* **Exercise description**:
Each line below should be retyped exactly, with no pictures.
======== Dataset excerpt
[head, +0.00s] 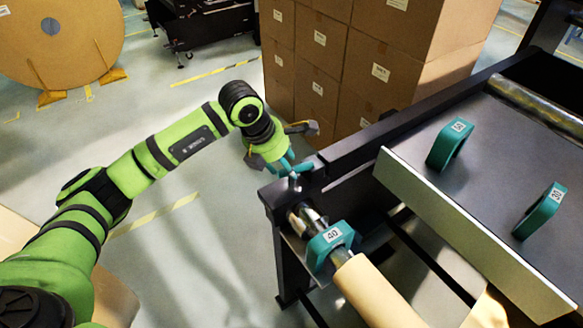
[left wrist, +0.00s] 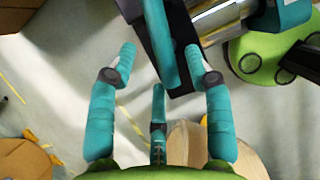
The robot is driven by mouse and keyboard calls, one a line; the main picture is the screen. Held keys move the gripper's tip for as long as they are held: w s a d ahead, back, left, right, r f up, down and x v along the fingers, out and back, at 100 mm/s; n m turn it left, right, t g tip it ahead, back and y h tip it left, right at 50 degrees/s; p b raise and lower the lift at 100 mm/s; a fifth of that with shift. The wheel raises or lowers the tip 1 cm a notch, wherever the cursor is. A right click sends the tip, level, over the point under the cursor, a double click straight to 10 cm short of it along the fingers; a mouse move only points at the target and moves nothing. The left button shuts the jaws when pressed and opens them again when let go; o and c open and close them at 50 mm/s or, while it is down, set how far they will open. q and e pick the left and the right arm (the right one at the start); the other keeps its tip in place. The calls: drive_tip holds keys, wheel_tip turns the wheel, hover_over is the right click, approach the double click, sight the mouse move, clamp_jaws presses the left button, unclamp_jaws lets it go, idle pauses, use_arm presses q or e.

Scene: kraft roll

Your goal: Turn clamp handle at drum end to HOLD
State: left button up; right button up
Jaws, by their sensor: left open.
================
* **Result of the exercise**:
[head, +0.00s] 
[left wrist, +0.00s] 
The robot is driven by mouse and keyboard calls, one a line; the main picture is the screen. Held keys move the gripper's tip for as long as they are held: w s a d ahead, back, left, right, r f up, down and x v along the fingers, out and back, at 100 mm/s; n m turn it left, right, t g tip it ahead, back and y h tip it left, right at 50 degrees/s; p b raise and lower the lift at 100 mm/s; a fifth of that with shift. The wheel raises or lowers the tip 1 cm a notch, wherever the cursor is. A right click sends the tip, level, over the point under the cursor, a double click straight to 10 cm short of it along the fingers; a mouse move only points at the target and moves nothing. The left button shuts the jaws when pressed and opens them again when let go; o and c open and close them at 50 mm/s or, while it is down, set how far they will open. q and e pick the left and the right arm (the right one at the start); the other keeps its tip in place. The calls: drive_tip holds keys, wheel_tip turns the wheel, hover_over is the right click, approach the double click, sight the mouse move, clamp_jaws presses the left button, unclamp_jaws lets it go, idle pauses, use_arm presses q or e.

Scene: kraft roll

Your goal: Turn clamp handle at drum end to HOLD
State: left button up; right button up
Jaws, by their sensor: left open.

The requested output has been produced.